Likewise, Gardner now proposes to distinguish between Five Types of Cognitive Minds:
  1. The Disciplined Mind - What we gain through applying ourselves in a disciplined way in school.
  2. The Synthesizing Mind - Surveys a wide range of sources, decides what is important and is worth paying attention to.
  3. The Creating Mind - Looks for new ideas and practices, innovates, takes chances, dicovers.
  4. The Respectful Mind - The kind of open mind that tries to understand and form relationshipss with other human beings.
  5. The Ethical Mind - Broadens the respect for others (see 4) into something more abstract. Asks: "What kind of a person, worker, and citizen do I want to be?"

The Ethical Mind grows at home and in the surrounding community. Bad behavior of others can undermine it. Gardner mentions cheating MBA students as an example of this undermining, and thinks that it is more difficult for businesspeople to adhere to an ethical mind than it is for other professionals, because business is strictly not a profession, has no guild-structure, no professional model, no standards and no penalties for bad behavior. The only requirement is to make money and not run afoul of the law.

In order to stay on the right track, Gardner advises business leaders to:

  1. Believe doing so is essential for the good of the organization, especially during difficult times.
  2. Take the time to step back and reflect about the nature of their work.
  3. Undergo "positive periodic inoculations", being forced to rethink what you're doing.
  4. Use consultants, which should include a trusted advisor within the organization, the councel of someone completely outside the organization (an old friend), a genuine independent board.
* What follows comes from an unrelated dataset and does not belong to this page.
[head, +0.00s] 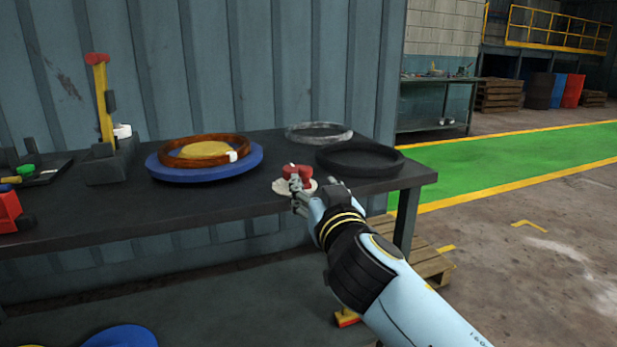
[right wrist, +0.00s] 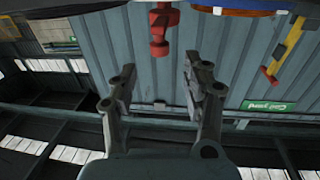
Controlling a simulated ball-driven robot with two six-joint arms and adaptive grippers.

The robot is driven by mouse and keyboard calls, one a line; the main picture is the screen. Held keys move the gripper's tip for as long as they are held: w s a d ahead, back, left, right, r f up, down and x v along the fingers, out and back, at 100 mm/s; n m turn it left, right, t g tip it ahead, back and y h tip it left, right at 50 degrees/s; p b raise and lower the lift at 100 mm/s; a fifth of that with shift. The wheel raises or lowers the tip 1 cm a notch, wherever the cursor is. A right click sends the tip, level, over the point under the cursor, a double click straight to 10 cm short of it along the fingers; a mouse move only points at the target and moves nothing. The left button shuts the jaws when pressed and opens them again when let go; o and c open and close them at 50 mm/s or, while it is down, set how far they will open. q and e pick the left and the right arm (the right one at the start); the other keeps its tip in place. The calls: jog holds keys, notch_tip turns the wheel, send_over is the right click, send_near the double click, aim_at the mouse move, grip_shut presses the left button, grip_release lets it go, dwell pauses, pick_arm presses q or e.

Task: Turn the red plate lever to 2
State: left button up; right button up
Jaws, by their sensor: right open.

See also the related website The Good Work Project, an "effort to identify individuals and institutions that exemplify good work—work that is excellent in quality, socially responsible, and meaningfulto its practitioners—and to determine how best to increase the incidence of good work in our society".


Blogger Martin said...

As a principal in a small software-consulting business, I am trying to find ideas and perspectives related to trust. Your reference to the Gardner article is clear and simple. It helps set a framework for me to think about "business ethics" as we try to understand the ethical environment in which we find ourselves working.

7:33 PM  
Anonymous Anonymous said...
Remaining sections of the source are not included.